Post
Topic
Board Mining software (miners)
Re: CGMINER GPU FPGA overclock monitor fanspeed GCN RPC linux/windows/osx 2.4.1
by
DeathAndTaxes
on 14/05/2012, 14:10:18 UTC
Is your swap file and temp directory set to the SSD?  If so I would put a regular spinning hard drive in the system just for that purpose.  It's supposedly bad to continuously re-write data to SSD's.

True to a point.  Still in any properly configured system the amount of writing done to swap and temp file shouldn't materially contribute to wear leveling.   All SSD have a finite amount of writes, but wear leveling, and overbuilding (480GB SSD likely has 500GB to 550GB of actual flash) mean they should work just fine for years.

Some back of napkin math:
480GB SSD (w/ 500GB actual flash) and 500K avg writes per cell.  Swap file wites per day 1TB (very unlikely).
Gross write throughput = 500 GB * 500K = 250 PB (1PB = 1000TB).

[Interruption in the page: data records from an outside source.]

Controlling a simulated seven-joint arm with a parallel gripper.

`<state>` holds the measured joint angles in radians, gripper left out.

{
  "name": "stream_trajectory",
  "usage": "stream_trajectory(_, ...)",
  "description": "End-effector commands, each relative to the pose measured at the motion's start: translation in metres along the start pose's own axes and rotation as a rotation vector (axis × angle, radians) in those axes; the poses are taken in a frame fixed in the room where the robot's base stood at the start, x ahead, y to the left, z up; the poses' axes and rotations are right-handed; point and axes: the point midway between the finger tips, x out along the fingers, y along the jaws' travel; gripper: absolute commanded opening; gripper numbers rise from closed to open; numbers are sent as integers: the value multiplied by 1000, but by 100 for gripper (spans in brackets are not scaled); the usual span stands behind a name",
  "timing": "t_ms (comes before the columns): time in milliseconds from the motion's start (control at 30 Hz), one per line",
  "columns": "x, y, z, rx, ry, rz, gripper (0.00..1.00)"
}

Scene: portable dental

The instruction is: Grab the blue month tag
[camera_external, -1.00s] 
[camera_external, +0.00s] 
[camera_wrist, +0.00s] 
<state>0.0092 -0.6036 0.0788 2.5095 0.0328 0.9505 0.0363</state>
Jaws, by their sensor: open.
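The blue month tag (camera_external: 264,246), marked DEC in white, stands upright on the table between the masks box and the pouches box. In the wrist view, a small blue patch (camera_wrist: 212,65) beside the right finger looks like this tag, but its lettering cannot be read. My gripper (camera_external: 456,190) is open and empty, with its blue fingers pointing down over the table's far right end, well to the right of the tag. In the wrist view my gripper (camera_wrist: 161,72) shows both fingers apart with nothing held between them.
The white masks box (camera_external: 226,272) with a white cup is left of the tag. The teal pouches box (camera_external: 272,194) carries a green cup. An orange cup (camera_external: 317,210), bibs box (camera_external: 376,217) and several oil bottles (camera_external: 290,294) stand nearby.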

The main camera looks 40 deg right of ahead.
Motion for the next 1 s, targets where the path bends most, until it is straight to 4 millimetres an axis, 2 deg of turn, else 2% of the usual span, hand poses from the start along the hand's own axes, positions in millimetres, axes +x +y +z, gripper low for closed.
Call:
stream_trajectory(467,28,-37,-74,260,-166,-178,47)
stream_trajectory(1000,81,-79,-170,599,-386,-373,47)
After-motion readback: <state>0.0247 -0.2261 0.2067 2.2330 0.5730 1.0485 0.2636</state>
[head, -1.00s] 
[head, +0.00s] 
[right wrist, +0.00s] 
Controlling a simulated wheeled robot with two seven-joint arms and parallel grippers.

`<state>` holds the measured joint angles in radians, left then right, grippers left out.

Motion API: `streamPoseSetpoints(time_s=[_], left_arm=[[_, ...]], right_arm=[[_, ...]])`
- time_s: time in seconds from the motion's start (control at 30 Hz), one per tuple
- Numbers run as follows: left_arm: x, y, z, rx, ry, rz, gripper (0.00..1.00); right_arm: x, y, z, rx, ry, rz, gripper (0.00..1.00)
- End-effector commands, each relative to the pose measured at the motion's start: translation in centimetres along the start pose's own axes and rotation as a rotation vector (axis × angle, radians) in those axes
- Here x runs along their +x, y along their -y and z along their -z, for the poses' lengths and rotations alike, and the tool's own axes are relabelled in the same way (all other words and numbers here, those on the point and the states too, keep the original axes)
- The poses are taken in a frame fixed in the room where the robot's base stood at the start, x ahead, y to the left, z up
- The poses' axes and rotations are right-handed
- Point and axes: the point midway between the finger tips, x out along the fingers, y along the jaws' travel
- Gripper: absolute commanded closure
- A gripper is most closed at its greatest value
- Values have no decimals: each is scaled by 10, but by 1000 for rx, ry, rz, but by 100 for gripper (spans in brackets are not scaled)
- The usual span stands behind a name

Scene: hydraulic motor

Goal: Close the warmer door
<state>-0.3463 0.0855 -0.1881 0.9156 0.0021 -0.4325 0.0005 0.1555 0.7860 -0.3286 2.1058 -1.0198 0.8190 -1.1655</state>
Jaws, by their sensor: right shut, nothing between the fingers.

In 10 years swap file writes ~= 4 PB.  Roughly 2% of drive's rated write capacity.  It is unlikely someone swap file usage aproaches anywhere near 1 TB per day unless they randomly open and close applications on a near continual basis.  When drives were much smaller, had low write ratings, and system memory was more expensive (greater % of paging) it was more of an issue.

And totally off topic:
At work, our analysis server's storage array just got upgraded to 20 250GB Enterprise grade SSD.  Utterly mindblowing performance on complex simulations.  It provided more of a performance boost then increasing the RAM from 32GB to 64GB and cost less.  The coolest part is the chassis for the external array is only 2U and has 32 2.5" hotswap bays.  Smiley  It is only a matter of time before SSD replaces everything (except maybe nearline storage).  The only con is cost and that is falling by about 50% every year (faster than Moore's law).